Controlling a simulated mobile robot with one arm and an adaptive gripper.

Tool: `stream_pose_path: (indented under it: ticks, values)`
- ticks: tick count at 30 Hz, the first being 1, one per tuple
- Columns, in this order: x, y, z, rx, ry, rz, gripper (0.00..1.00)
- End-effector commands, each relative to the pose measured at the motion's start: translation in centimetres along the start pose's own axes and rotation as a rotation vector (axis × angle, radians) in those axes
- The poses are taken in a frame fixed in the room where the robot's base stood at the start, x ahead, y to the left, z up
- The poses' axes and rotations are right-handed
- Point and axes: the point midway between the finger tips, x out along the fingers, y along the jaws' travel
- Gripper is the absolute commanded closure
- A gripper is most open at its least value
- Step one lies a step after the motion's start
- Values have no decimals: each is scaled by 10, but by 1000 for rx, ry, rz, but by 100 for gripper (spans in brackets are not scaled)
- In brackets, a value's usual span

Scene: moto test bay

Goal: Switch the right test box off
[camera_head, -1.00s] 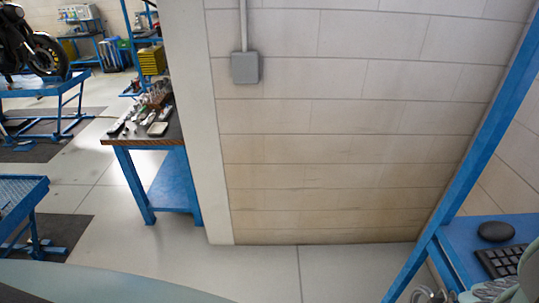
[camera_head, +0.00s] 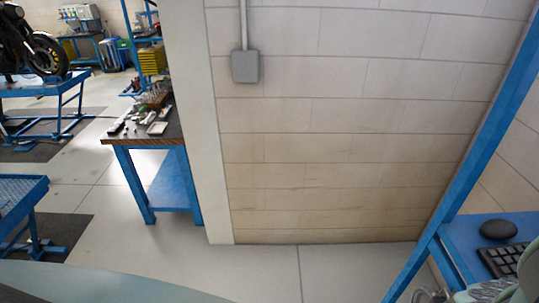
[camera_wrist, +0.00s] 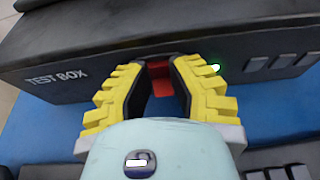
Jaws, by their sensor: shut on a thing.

#### What is needed:
Count every line in the data where the string "each" occurs. Give nothing except the number.

#### Expected answer:
2